Os casos de crimes de "bagatela", porém, são analisados individualmente, já que as razões
que levam à prática dos pequenos furtos podem variar. "Normalmente, essas pessoas são
movidas por extrema carência
material e eu sou muito sensível a isso. São casos em que o
princípio da insignificância deveria ser aplicado na análise da
ação penal, ainda na primeira
instância", disse o ministro
Carlos Ayres Britto.
O princípio aplicado considera "irrelevante" os casos em
que o envolvido não apresenta
"a mínima ofensividade, nenhuma periculosidade social,
reduzidíssimo grau de reprovabilidade do comportamento e
inexpressividade da lesão", de
acordo com definição do ministro Celso de Mello.
A Folha teve acesso aos processos dos considerados crimes de bagatela. O furto de
uma garrafa de catuaba, uma
garrafa de conhaque, um saco
de açúcar e dois pacotes de cigarro, produtos com valor de
R$ 38, por exemplo, chegou ao
STF no ano passado. Em outro
caso, os ministros julgaram o
furto de uma carteira com documentos e R$ 80 em espécie.
Todos os dez ministros da
Corte que compõem as duas
turmas existentes no tribunal
já se manifestaram contrários a
tipificação de crime em casos
como esses. Gilmar Mendes,
que não participa das turmas,
também defende a insignificância desses crimes.
"Temos reconhecido que é
crime de bagatela e afastamos a
ilicitude do caso. Mas precisamos sempre observar as circunstâncias", diz o ministro
Marco Aurélio Mello. "O STF
tem feito uma distinção entre o
formal e o material. Formalmente é crime, materialmente,
não", complementa Britto.
A análise destes casos pelo
Supremo reflete a atual situação do Judiciário no país. Reportagem da Folha de dezembro de 2008 mostrou que há
estimativa de que até 9.000
pessoas seguem presas mesmo
com suas penas já cumpridas.
Levantamento do CNJ (Conselho Nacional de Justiça)

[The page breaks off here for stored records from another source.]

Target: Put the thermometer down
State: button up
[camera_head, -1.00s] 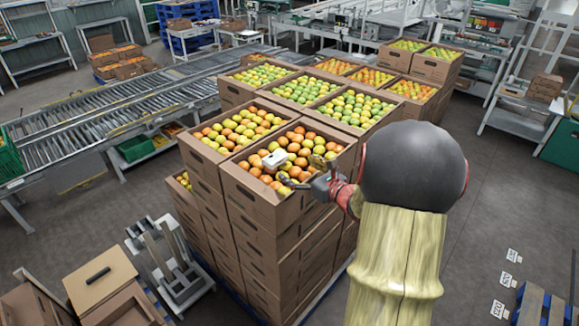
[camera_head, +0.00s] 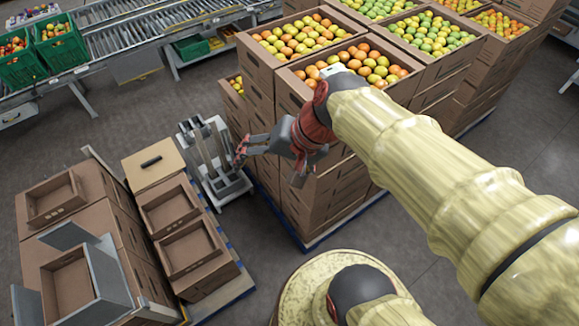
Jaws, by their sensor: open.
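A small white object (camera_head: 335,71), which may be the thermometer, lies on the tomatoes in the near carton (camera_head: 292,92) of the tall stack. My arm partly covers it, and it is too small to identify surely. My gripper (camera_head: 268,167) is open and empty, with its fingers spread. It hangs in front of the stack, below and to the left of the white object and apart from it. A black elongated object (camera_head: 151,161) lies on a closed carton at the left; I cannot tell what it is.
Empty open cartons (camera_head: 190,250) stand on a pallet at the lower left. A grey machine with upright posts (camera_head: 212,165) stands between them and the tomato stack. A roller conveyor (camera_head: 150,30) and green crates (camera_head: 60,45) are at the back left. Bare floor shows at the right.

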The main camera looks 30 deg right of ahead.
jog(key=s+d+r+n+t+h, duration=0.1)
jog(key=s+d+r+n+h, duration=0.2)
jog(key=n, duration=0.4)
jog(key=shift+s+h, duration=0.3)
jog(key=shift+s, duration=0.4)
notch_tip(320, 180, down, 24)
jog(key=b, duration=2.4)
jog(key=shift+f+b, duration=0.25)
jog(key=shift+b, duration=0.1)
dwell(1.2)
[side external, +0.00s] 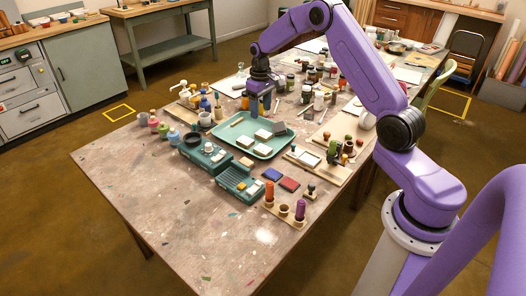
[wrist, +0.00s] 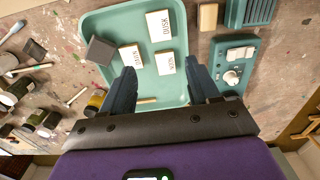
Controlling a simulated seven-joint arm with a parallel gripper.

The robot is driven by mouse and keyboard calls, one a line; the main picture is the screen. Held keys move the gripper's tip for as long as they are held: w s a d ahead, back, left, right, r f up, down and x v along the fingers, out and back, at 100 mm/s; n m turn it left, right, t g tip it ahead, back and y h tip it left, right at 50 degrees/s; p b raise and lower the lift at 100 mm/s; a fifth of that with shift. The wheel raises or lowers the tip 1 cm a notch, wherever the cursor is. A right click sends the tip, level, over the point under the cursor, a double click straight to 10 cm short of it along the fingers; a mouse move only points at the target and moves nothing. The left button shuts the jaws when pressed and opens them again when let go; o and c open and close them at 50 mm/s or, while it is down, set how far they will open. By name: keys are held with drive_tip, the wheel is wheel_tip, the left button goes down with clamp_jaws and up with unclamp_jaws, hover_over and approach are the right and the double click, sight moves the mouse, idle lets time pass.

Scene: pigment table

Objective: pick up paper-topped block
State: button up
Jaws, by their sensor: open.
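Three blocks with white, lettered paper tops lie on a teal tray (wrist: 100,22) in the wrist view. One is the DUSK block (wrist: 160,27) at the top, one is a left block (wrist: 132,56), and one is a right block (wrist: 165,62). The lettering on the lower two is hard to read. In the side view the tray (side external: 230,133) holds pale blocks, including one pale block (side external: 263,135). My gripper (side external: 260,108) is open and empty above the tray's far side. In the wrist view its fingers (wrist: 160,68) frame the lower two blocks.
A dark block (wrist: 101,51) sits at the tray's left edge. A teal box with knobs (wrist: 232,62) and a plain wooden block (wrist: 208,17) stand right of the tray. Bottles and brushes crowd the left in the wrist view. The table's front left (side external: 160,195) is clear.

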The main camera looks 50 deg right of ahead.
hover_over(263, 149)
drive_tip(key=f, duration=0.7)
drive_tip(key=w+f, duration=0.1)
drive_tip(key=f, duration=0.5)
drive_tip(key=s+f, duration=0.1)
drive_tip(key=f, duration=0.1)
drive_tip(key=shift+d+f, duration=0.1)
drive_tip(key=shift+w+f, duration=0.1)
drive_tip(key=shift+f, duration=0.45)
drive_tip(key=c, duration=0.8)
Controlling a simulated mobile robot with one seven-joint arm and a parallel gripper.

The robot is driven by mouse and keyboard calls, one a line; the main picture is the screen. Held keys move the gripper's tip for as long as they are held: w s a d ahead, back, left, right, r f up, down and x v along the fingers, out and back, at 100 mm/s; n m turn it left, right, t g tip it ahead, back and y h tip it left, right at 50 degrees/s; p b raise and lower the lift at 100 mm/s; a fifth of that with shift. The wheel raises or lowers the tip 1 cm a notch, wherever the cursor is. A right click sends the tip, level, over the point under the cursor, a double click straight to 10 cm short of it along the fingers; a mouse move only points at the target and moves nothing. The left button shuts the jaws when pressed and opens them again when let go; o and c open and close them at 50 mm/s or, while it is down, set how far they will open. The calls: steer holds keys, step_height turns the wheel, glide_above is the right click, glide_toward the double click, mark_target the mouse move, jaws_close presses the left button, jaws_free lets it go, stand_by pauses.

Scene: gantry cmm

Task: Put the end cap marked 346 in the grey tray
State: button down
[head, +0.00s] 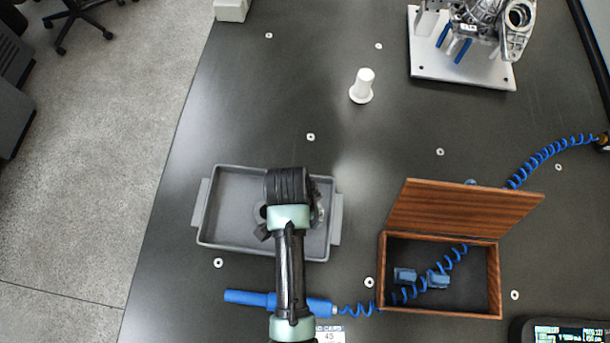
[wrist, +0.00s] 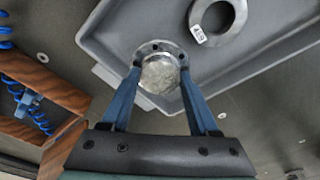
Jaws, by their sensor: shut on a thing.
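The grey tray (head: 222,238) lies on the dark table in the head view; its rim and floor also fill the upper part of the wrist view (wrist: 112,22). My gripper (wrist: 160,76) is shut on a round metal end cap (wrist: 160,70) with a holed flange, and holds it over the tray. I cannot tell whether the cap touches the tray. No number shows on it. A grey metal ring (wrist: 232,14) with a small white label lies in the tray beside the cap; the label is hard to read. In the head view my arm hides much of the cap.
An open wooden box (head: 446,308) with small blue parts stands right of the tray. A blue tool (head: 248,297) with a coiled hose lies below the tray. A white knobbed piece (head: 363,86) and a casting on a plate (head: 485,72) stand farther back. Table above the tray is clear.

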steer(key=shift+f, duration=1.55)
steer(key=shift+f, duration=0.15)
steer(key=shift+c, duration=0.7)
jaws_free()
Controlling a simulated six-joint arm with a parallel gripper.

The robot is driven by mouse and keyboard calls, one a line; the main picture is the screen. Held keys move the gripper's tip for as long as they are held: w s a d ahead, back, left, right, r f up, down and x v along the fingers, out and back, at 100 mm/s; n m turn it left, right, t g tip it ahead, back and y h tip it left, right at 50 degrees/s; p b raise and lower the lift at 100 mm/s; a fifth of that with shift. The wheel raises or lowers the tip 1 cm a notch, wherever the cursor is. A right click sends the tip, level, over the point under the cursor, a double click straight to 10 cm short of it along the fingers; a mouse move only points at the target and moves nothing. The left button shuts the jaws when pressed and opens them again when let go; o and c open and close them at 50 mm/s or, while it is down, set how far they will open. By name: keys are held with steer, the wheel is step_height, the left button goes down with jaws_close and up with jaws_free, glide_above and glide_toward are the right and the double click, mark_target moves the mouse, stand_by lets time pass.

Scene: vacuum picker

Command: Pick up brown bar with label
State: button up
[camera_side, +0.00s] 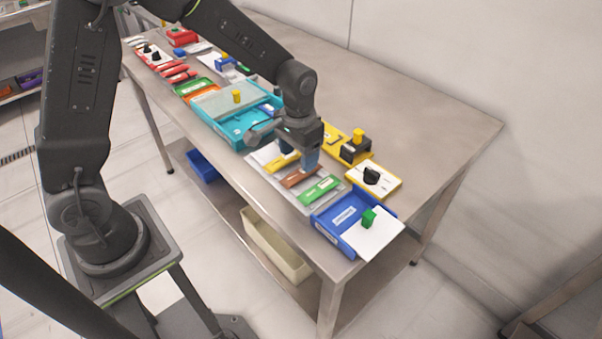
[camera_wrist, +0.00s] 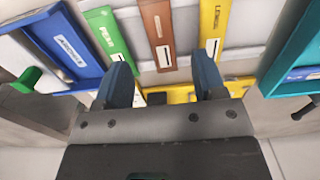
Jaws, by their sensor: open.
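The brown bar with a white label (camera_side: 296,179) lies flat on a light grey tray between a yellow bar (camera_side: 280,164) and a green bar (camera_side: 318,190). In the wrist view the brown bar (camera_wrist: 157,22) is at the top middle, with the green bar (camera_wrist: 106,32) to its left and the yellow bar (camera_wrist: 212,28) to its right. My gripper (camera_wrist: 163,76) is open and empty, with its two blue fingers on either side of the brown bar's line in the picture. In the side view my gripper (camera_side: 309,160) is close above the bars and partly hides the brown one.
A blue tray (camera_side: 334,238) with a white lid and green knob stands at the near right end. A teal tray (camera_side: 223,134) stands left of the bars. The table's back right is clear.

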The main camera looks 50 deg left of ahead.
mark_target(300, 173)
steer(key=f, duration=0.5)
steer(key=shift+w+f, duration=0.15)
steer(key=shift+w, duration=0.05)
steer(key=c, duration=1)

também mostra que, pelo excesso de processos, 60% das
ações não são analisadas no
ano em que são protocoladas.
O Supremo também aplicou
o princípio da insignificância a
militares criminalizados pelo
porte de pequenas quantias de
droga. Em um desses casos, por
exemplo, um ex-soldado gaúcho foi condenado pela Justiça
Militar a um ano de reclusão
pelo porte de 26 mg de maconha, o que foi revertido no STF.
Nestes casos, porém, não há
unanimidade. Muitos dos ministros consideram que o uso
de drogas em serviço compromete a atuação profissional.